_Exercise objective:_
Answer with the number of lines in the listing below that contain the word "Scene", and nothing else.

※ ※ ※

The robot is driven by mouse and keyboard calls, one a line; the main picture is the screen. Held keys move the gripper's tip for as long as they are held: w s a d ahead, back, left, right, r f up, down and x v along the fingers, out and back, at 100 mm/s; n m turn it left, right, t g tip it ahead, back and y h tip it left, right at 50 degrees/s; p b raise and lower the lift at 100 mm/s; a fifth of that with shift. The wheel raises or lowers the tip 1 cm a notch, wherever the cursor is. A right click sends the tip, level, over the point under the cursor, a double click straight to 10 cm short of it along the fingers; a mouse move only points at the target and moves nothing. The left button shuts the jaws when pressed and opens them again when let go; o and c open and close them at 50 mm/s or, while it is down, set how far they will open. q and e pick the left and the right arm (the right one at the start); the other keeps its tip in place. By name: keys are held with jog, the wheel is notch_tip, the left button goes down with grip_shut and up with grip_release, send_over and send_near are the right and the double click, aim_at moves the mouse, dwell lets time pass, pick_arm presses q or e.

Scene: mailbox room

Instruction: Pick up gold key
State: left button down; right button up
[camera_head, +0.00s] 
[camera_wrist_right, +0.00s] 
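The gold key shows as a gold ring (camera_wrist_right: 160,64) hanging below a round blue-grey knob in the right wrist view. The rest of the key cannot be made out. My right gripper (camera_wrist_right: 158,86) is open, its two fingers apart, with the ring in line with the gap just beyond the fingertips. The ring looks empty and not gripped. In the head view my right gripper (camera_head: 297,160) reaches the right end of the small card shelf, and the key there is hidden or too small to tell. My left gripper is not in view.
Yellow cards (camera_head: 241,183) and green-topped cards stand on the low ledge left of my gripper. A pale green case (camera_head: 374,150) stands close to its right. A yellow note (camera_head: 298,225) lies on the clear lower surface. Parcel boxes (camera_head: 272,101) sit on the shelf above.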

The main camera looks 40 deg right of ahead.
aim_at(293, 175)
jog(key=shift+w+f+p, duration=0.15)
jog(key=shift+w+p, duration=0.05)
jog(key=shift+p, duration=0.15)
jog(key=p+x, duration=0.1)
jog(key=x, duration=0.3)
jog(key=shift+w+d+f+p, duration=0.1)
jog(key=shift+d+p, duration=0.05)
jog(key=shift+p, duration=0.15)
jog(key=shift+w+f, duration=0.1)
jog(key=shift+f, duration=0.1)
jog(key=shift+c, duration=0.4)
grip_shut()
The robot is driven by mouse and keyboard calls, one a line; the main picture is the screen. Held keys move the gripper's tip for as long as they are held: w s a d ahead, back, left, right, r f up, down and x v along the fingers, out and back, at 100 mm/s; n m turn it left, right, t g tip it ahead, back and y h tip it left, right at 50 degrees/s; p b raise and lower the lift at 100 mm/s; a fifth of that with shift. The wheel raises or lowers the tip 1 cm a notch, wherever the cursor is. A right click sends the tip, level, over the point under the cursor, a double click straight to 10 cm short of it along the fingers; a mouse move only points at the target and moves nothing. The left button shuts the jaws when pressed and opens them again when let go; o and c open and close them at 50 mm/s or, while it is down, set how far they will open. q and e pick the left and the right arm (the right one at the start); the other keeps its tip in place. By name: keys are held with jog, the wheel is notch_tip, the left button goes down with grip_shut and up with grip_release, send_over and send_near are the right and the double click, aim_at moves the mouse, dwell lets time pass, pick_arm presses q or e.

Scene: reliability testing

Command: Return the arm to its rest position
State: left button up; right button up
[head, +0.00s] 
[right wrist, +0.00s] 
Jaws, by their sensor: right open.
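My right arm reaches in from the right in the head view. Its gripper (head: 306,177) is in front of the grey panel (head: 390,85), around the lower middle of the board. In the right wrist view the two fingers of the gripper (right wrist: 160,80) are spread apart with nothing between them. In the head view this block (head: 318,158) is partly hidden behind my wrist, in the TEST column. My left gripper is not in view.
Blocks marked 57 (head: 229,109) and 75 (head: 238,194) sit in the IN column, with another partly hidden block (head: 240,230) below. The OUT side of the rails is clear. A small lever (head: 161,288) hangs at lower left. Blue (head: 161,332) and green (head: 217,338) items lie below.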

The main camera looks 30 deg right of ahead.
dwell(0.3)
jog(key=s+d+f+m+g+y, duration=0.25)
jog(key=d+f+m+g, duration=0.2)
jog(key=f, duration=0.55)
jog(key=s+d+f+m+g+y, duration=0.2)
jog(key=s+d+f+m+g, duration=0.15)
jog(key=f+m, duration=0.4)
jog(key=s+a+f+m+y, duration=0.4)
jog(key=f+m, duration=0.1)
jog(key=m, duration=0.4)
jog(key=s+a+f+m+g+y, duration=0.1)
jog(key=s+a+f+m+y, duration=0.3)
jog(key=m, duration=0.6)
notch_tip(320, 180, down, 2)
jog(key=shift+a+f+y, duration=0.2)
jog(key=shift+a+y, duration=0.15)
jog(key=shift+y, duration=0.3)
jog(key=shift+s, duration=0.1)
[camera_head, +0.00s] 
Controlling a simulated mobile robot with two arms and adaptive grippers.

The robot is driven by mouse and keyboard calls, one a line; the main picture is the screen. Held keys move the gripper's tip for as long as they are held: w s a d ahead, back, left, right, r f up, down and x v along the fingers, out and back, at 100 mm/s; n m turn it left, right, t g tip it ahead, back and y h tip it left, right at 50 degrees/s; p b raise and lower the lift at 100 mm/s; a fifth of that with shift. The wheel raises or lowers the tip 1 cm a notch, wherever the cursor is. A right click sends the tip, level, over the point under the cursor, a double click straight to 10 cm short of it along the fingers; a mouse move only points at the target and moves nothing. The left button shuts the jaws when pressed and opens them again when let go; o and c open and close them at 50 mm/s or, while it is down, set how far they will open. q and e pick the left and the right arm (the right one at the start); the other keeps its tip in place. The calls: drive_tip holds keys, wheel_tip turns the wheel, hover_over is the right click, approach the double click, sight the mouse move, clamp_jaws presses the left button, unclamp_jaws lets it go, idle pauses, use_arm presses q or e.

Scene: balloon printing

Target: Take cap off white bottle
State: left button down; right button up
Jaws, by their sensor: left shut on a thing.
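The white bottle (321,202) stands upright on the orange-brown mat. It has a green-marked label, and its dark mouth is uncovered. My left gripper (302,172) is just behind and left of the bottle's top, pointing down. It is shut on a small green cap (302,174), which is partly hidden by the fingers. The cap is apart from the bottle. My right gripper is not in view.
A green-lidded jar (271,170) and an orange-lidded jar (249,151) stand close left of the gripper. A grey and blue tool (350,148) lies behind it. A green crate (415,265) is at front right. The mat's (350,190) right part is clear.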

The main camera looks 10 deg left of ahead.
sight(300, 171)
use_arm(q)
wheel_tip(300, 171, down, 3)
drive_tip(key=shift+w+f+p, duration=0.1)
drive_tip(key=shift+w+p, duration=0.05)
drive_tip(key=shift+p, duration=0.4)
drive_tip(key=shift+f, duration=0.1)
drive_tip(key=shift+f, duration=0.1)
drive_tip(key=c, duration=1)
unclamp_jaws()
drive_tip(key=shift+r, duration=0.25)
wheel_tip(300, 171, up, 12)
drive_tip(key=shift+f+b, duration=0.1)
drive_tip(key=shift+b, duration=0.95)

※ ※ ※

_Completed task:_
3